Into the breach stepped Xie, who offered essentially the same message (that the deterioration of U.S.-China relations was all America’s fault), but in different words. He smiled, he encouraged everyone to hold hands and come together for peace, he made the audience laugh with a joke about Speedos, and then made them scratch their heads with a metaphor of China as the peony and America as the rose. And where Qin had gotten stunned silence, Xie got a big round of applause. To be fair, I cracked up when Xie was asked what redeeming qualities Beijing saw in Vladimir Putin, and he responded that, well, George W. Bush had looked into his eyes and seen his soul, and determined that “he’s dependable!” And then Xie couldn’t stop laughing at his own words.
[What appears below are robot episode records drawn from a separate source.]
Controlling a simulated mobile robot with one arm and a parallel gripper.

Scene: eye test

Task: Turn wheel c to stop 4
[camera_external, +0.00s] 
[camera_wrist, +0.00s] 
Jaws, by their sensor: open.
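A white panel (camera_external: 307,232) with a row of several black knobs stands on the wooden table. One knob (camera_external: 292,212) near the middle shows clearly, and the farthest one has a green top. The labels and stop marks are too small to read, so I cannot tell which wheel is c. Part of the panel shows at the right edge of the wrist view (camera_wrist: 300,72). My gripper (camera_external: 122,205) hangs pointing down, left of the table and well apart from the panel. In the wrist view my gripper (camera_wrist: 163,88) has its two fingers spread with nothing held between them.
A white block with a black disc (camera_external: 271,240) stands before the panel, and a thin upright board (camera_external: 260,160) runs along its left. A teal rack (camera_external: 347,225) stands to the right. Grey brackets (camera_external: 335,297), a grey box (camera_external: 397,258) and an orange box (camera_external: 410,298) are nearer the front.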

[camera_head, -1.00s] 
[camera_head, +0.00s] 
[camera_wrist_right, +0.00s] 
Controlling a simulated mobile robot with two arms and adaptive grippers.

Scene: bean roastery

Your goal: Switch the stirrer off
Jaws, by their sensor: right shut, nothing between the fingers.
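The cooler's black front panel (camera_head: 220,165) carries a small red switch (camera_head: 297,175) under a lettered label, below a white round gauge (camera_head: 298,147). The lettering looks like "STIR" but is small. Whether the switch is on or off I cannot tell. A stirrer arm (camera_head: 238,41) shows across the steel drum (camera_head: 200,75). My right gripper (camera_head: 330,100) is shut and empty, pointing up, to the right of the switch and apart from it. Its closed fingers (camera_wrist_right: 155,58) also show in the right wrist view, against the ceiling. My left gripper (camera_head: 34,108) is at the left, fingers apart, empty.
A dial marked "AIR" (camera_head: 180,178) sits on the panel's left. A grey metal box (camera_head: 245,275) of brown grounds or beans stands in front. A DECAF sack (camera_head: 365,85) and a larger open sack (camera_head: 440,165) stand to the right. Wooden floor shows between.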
This, it was obvious, was the better line to take with earnest Americans: a charm offensive. In the meantime, it seemed to go unnoticed that Xie’s floral formula for U.S.-China cooperation consisted only of a list of demands for the U.S. side; that he said Chinese democracy was more authentic because the Beijing government regularly gets 90-plus percent approval ratings; and that Clemons completely let him off the hook with his wildly contradictory answer about why China doesn’t condemn Russia’s full-scale invasion of Ukraine. That said, one participant told me she worked in the nuclear industry and knew exactly what the Chinese government was up to, installing all kinds of sneaky, intelligence-gathering capacities into hardware. “It was all bullshit,” she said of the ambassador’s dulcet performance, “like a guy sweet-talking you in a bar.”
By Tuesday, the Chinese government issued a terse statement: Qin Gang was officially out. No reason was given.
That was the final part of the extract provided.